Since the FCA banned trading crypto via derivatives in March 2021, you can’t access it via spread-betting firms and contracts for difference. You can only buy crypto tokens directly, which means you are making an unregulated investment that is not overseen by the FCA, the Financial Services Compensation Scheme (FSCS) and the Financial Ombudsman Service (FOS).
First, you’ll need to choose a platform. There are many, but three of the better-known are Coinbase, Kraken and Binance. You’ll need to verify your identity to satisfy the platform’s know-your-customer (KYC) and anti-money-laundering (AML) measures. You’ll also need a bank that allows payments to crypto exchanges: many don’t and those that do may have limits on the value of transactions.

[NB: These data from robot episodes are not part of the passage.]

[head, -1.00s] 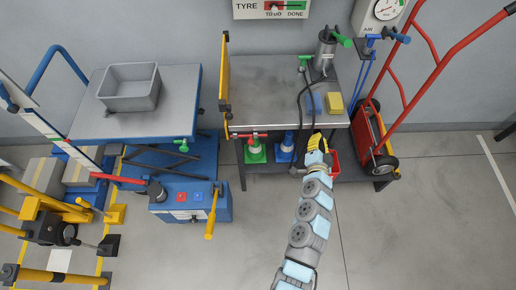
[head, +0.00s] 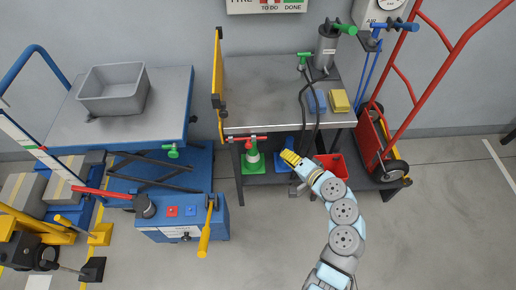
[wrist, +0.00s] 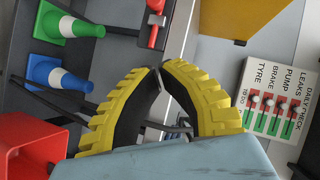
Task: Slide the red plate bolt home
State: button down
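The red plate bolt (head: 248,138) is on the front edge of the grey-topped bench, under the yellow flap. In the wrist view its red parts (wrist: 153,36) show at the top, on the bench edge ahead of my fingertips. My gripper (head: 287,156) is in front of the bench, to the right of the bolt and apart from it. In the wrist view the yellow ribbed fingers of my gripper (wrist: 159,67) meet at the tips, with nothing seen between them. How far the bolt is slid is too small to tell.
The yellow flap (head: 218,80) stands at the bench's left end. Green (head: 252,160) and blue (wrist: 56,75) cones and a red bin (head: 331,166) are under the bench. Hoses hang over its front. A blue pump unit (head: 182,218) stands at left. The floor in front is clear.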

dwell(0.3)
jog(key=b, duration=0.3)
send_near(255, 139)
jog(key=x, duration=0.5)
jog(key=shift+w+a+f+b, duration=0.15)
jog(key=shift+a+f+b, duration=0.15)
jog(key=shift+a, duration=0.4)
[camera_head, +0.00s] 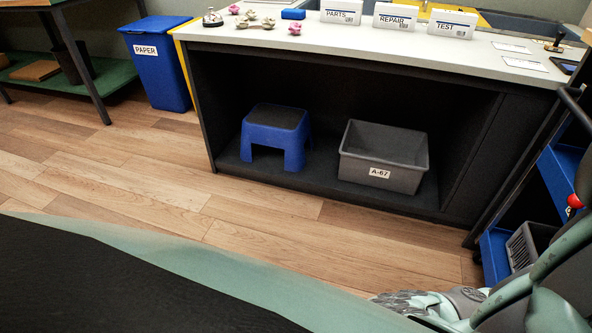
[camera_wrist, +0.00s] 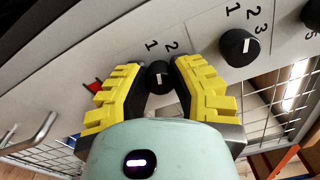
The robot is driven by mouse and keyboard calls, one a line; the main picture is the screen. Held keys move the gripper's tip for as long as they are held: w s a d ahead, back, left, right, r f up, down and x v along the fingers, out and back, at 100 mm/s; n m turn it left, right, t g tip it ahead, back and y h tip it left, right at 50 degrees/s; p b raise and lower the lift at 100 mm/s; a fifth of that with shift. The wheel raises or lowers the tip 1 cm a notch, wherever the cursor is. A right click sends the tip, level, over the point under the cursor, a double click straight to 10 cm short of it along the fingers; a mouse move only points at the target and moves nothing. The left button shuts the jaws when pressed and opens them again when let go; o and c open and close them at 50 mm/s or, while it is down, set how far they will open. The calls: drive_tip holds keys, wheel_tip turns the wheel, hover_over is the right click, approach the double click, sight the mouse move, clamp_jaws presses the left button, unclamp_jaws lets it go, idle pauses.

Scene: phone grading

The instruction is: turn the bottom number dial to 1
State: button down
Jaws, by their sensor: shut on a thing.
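In the wrist view, my gripper (camera_wrist: 160,82) has its yellow ridged fingers closed around a small round black dial (camera_wrist: 158,72) on a grey panel (camera_wrist: 110,60). The dial has a white pointer mark, partly shaded between the fingers. Printed digits 1 and 2 show just beyond it; any further digits are hidden by the right finger. The held dial is the leftmost of the dials seen in this view. A second black dial (camera_wrist: 238,47), with 1, 2 and 3 beside it, sits to its right, untouched. My gripper and the dials are not seen in the head view.
A third dial (camera_wrist: 312,12) is cut off at the wrist view's right edge. A small red part (camera_wrist: 94,87) lies left of the fingers, with a metal handle (camera_wrist: 35,133) and wire mesh nearby. The head view shows a workbench (camera_head: 330,48) and open wooden floor.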

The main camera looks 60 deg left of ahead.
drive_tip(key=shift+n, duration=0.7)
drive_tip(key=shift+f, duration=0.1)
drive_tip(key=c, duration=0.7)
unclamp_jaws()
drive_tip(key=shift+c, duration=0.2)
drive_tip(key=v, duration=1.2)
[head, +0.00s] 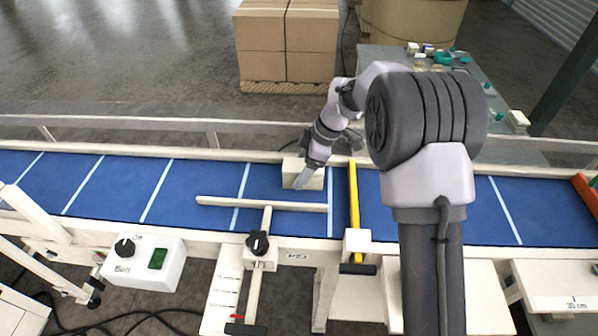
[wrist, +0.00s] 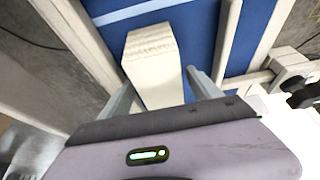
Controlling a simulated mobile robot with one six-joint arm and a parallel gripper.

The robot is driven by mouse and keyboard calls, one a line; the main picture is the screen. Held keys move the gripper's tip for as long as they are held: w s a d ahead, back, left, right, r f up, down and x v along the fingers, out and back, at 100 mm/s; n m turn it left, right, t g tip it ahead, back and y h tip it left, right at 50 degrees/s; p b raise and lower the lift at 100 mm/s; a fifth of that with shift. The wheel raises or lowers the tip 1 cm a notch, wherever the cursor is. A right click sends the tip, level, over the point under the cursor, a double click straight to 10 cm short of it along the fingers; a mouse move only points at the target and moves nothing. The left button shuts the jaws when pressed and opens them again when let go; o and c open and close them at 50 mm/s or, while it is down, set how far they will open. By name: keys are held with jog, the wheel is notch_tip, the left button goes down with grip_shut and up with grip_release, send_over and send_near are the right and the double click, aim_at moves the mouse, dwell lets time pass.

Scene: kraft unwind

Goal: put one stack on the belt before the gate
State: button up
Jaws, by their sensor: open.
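A pale cream stack (head: 290,176) lies on the blue belt (head: 110,190), near its far edge and just left of the yellow gate bar (head: 353,190). In the wrist view the stack (wrist: 152,62) stretches away between my fingers, with a rough layered end. My gripper (head: 303,180) is at the stack in the head view, partly covering it. In the wrist view my gripper (wrist: 160,85) is open, one finger on each side of the stack with some gap visible. Whether either finger touches it I cannot tell.
A pale guide bar (head: 262,203) lies over the belt in front of the stack. A belt control box (head: 145,262) stands at the front left. Cartons (head: 285,45) on a pallet stand behind the belt. The belt left of the stack is clear.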

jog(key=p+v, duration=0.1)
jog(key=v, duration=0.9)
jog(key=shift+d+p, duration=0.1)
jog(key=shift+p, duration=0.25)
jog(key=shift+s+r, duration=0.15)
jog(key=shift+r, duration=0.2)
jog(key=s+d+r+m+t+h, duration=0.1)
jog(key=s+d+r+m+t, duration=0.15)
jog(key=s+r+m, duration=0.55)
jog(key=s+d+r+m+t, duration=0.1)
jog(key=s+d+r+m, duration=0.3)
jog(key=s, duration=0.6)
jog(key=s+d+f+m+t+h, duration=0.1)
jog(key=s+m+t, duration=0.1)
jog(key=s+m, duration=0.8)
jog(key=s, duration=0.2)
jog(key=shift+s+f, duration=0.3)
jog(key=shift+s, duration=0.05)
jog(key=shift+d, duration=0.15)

Once you’ve bought crypto, you need to decide where to store it. You can keep it at the exchange, but this exposes you to some risk of fraud or theft by hacking (you should only use the biggest and most credible exchanges, but even these have had problems with hacks and worse – the now-defunct FTX was once the third-largest in the world). The alternative is sending it to your own “wallet”: a “hot” wallet on your computer or smartphone, connected to the internet; or a “cold” wallet that is disconnected from the internet. Yet setting this up is more complicated – and if you lose or throw away the device your wallet is on, goodbye crypto.
The choices may get slightly better. In May, Interactive Brokers began letting UK clients hold cryptocurrencies via Paxos, a US-based crypto company. These are still not covered by the FCA, the FSCS and the FOS, but at least you would be going through a major global broker that is FCA-regulated. Yet crypto is in a needlessly messy situation. The FCA is right when it says: “Cryptoassets are high risk and largely unregulated. Those who invest should be prepared to lose all their money.” But it could reduce some risks by letting retail traders use regulated ETPs.